The impulse bit (Ibit), specific impulse (Isp) and thrust efficiency (η) are key parameters for characterizing the performance of a PPTs. Ibit is the impulse produced by a single firing of the thruster. A high Ibit is usually an important selection criterion for PPTs. However, in some applications, a small change in momentum is required to pinpoint the location of a satellite to a sub-millimeter scale. In this case the minimum impulse bit capability can be a deciding factor. On the other hand, Isp is a measure of propellant utilization and is determined by how much impulse is produced per unit of ablated mass of propellant. A higher specific impulse means less mass of propellant being expelled to produce a given amount of thrust. The thrust efficiency (η) is calculated from the conversion of the electrical energy stored in the capacitor into the kinetic energy.

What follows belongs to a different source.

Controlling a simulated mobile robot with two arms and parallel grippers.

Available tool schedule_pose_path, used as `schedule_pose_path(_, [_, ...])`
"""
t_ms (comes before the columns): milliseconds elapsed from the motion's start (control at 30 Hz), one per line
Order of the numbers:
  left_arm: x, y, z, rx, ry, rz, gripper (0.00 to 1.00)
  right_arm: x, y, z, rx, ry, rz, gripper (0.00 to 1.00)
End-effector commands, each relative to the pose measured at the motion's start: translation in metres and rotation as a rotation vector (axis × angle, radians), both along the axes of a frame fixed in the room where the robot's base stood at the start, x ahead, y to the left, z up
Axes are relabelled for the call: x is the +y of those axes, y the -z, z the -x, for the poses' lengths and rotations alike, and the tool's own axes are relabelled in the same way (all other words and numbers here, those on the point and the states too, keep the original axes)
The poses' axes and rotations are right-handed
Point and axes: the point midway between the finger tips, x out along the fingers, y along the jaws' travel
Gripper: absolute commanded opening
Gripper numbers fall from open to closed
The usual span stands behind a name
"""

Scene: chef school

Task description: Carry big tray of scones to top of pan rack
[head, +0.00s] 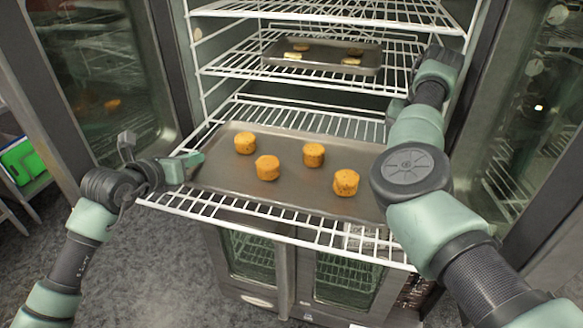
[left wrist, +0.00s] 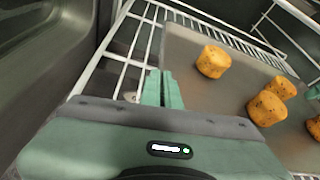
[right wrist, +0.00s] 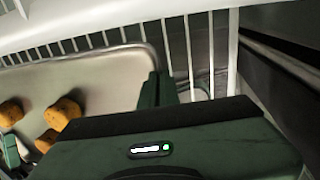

In this work, the performance of a PPT with its electrical discharge energy (or storage energy in the capacitor) in the low range of 0.5‒2.5 J is studied. Tongue-flared electrode geometry and a side-fed PTFE solid propellant are used as these have been known to produce excellent thrust efficiency. The impulse bit (Ibit), specific impulse (Isp), mass bit (mbit) and thrust efficiency (η) are measured by a torsional thrust stand and the performance is compared to other PPTs with similar discharge energy. The degradation of the solid PTFE propellant is evaluated via field-effect scanning electron microscopy (FESEM) imaging and energy dispersive X-ray (EDX) analysis of the PTFE surface after 1000 discharges or shots.

2. Experimental methods

2.1. Thruster design

Figure 2(a) shows a schematic of the PPT discharge circuit and the thruster propulsion by J $ \times $ B force. The arrangement of the side-fed, tongue-flared electrode is shown in figure 2(b), in which a trigger pin is inserted into the cathode. The electrical discharge produces the plasma at the PTFE surface that is expulsed by the J $ \times $ B force and creates a thrust in the opposite direction. The design parameters of our PPT system have been described in reference [19] and summarized in table 1. The discharge energy, $ {E}_{0}=\left(C{V}_{0}^{2}\right)/2 $ where C is the capacitance and V0 the charging voltage is increased from 0.5 to 2.5 J at incremental steps of 0.5 J. The PPT system is housed inside a 127 L cylindrical chamber (internal diameter 48 cm, length 70 cm) that is evacuated using a turbo molecular pump (Balzers TPH-190) backed by a rotary vane mechanical pump (Edwards E2M18). The lowest base pressure is 5×10−5 mbar for the PPT operation.

Fig. 2

Fig. 2 (a) Schematic of the basic workings of the PPT circuit. (b) Electrode arrangement of the PPT.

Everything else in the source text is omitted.